America is at the peak of its reign as the greatest nation in the world/history. Having solved all other problems America has turned its benevolent gaze towards solving the education crises that has been slowly eroding our children’s future. The fundamental problem with education in America, as anyone can see, are teachers. The solution to this problem is more standardized testing and teacher accountability.

This approach to education reform is simple to the point of being elegant. Children take tests, which prove they’ve memorized all the information necessary to survive and thrive in the open, dynamic world they’ll spend the rest of their lives in. If a child fails their tests, it must be because their teacher wasn’t good enough. So that teacher needs to have reprimands filed in their permanent record to establish a paper trail so they can ultimately be fired and blacklisted. Then a fresh teacher straight out of college can come in and give the students a proper education that will set them up to succeed at their standardized tests and thus life.

The solution to the education crisis is so blatantly clear, the only question left is, why don’t we expand this proven method to every other public service sector? If police fail to lower crime in an area, they need to be fired so we can bring in new recruits who know how to get the job done. If social workers fail to pull %88 of their clients out of poverty, then why should we pay them? Put a black mark on their permanent record so they can never work in their field again. If a state fails to meet Utopian benchmarks of quality of living, we need to hold the people accountable who were responsible for the well-being of the people. Fire the mayors, the governors, and congressmen. Give them jobs they can handle, like cleaning state parks. Then, let’s pay someone to look for trash, and if they find any, we fire the state park officials.

I can’t wait for the day that not only our school systems are standardized and privatized, but the entire government as well. Let’s face it. In order to get the best police chiefs, mayors, congressmen, generals, and presidents, we need to offer them the same incentives the private sector offers. We need for-profit police departments, for-profit prisons, for-profit health and safety regulatory institutions, for-profit militaries (that’s right, plural), and a for-profit judicial, legislative, and executive branch of government. Most importantly, we need a for-profit accountability department that meticulously scrutinizes everyone’s performance to ensure maximum productivity.

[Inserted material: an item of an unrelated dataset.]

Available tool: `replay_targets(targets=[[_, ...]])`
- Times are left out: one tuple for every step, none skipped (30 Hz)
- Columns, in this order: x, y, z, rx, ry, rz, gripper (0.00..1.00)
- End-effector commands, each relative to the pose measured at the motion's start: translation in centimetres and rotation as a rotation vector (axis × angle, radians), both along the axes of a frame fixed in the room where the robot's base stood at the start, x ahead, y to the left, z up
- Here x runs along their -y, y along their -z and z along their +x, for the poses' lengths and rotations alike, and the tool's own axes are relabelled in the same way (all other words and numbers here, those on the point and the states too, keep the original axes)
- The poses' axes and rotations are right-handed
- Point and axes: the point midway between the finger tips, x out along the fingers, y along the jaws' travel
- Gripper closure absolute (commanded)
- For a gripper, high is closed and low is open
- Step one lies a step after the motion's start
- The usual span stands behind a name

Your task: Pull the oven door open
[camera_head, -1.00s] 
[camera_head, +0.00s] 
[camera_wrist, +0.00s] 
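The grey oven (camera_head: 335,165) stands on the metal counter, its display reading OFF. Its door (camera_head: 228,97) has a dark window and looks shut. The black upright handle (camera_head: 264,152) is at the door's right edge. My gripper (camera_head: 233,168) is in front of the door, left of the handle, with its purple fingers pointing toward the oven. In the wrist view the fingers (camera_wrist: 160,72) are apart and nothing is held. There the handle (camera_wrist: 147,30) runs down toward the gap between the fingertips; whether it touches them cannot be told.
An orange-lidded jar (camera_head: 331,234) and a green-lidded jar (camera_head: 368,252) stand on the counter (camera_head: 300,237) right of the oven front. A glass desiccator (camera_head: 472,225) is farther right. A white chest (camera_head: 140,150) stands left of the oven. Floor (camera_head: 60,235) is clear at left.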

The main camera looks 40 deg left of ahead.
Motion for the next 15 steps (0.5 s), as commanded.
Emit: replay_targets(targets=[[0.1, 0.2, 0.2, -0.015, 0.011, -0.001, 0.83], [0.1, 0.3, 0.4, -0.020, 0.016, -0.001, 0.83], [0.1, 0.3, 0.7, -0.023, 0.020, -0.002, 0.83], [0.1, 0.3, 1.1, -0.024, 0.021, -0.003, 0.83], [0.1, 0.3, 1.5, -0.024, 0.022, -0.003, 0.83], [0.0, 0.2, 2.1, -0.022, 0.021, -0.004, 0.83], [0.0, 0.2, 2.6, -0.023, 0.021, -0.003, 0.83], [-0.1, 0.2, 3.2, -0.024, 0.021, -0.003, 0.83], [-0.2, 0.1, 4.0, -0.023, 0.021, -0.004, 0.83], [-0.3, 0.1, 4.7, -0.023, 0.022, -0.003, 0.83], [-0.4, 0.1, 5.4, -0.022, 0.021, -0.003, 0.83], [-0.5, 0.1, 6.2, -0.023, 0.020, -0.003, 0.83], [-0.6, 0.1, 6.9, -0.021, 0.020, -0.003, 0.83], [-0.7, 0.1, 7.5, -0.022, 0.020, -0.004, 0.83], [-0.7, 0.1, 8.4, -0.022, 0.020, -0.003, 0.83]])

In a perfect world, I’d like to see students and parents held to the same standards as teachers. If a student fails their standardized tests, then we should cut to the chase and send them, their parents, and their teachers straight past the poor house to the prison sweatshops. If they fail to make their quotas there, then we march them out to a field along with the prison warden and shoot all four of them in their heads like the lame workhorses they are.  I could be wrong, but that’s the only way I see to ensure everyone is accountable and successful… and the only way we’re ever going to build a Utopian society is if everyone is accountable and successful, right?